AIM OF THE TASK:
Take each line that has the word "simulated" and return it.

RAW RECORDS:

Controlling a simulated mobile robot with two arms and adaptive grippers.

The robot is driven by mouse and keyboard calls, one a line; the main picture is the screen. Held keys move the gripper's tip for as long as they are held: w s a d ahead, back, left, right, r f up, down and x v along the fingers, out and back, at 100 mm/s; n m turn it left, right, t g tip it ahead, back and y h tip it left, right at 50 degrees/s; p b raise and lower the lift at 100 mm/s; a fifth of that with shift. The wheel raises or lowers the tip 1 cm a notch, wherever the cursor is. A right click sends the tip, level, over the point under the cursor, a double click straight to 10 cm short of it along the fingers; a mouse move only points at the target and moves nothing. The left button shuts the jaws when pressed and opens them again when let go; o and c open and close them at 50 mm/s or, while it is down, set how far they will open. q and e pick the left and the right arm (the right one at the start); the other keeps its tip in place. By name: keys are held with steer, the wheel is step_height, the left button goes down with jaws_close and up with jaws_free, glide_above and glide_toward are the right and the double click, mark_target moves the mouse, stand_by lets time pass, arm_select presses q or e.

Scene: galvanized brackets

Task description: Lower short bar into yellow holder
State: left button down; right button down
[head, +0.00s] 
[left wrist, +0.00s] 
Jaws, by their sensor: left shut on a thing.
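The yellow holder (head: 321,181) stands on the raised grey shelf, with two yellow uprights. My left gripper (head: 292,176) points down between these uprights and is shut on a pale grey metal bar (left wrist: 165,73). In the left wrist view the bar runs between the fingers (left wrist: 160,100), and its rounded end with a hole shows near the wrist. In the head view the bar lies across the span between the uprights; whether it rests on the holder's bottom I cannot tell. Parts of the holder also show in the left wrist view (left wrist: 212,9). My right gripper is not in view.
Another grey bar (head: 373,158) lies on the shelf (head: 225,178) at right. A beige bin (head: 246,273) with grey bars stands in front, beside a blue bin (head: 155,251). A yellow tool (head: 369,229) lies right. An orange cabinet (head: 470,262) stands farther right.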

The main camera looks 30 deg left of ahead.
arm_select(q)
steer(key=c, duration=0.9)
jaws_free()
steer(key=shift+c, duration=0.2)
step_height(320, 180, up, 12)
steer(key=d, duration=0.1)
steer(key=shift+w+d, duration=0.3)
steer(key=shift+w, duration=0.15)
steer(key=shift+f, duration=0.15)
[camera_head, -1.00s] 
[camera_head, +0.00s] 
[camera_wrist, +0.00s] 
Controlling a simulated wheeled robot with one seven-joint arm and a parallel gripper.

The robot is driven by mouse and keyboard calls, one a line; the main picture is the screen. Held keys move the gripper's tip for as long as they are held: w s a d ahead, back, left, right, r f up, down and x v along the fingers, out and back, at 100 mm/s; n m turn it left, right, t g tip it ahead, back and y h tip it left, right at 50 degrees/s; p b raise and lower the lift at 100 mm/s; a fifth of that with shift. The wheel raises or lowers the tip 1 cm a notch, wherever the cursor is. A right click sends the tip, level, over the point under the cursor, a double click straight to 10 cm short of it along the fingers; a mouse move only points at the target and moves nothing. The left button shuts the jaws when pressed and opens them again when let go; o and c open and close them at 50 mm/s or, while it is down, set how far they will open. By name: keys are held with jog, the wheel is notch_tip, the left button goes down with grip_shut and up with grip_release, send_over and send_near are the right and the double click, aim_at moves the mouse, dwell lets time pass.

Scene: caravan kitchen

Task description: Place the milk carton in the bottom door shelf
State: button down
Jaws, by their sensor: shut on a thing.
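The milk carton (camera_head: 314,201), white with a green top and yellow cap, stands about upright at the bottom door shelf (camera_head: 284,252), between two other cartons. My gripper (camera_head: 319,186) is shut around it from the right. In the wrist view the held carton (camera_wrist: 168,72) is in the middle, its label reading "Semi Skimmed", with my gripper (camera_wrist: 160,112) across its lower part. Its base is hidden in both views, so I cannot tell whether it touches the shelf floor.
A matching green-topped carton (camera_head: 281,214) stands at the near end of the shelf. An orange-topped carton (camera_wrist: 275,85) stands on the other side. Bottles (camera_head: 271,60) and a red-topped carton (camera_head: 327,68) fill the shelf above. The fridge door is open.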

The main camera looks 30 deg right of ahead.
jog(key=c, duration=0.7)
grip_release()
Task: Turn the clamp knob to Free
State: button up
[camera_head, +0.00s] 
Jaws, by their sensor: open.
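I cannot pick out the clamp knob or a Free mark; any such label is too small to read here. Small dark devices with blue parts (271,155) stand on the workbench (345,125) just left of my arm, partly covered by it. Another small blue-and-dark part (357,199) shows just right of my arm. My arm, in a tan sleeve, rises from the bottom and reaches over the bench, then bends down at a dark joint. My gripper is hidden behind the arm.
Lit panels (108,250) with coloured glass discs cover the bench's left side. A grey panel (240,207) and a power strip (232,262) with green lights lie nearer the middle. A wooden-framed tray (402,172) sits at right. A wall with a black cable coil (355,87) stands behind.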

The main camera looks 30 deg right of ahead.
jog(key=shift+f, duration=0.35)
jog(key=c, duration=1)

SOLUTION FOR THIS PROBLEM:
Controlling a simulated mobile robot with two arms and adaptive grippers.
Controlling a simulated wheeled robot with one seven-joint arm and a parallel gripper.

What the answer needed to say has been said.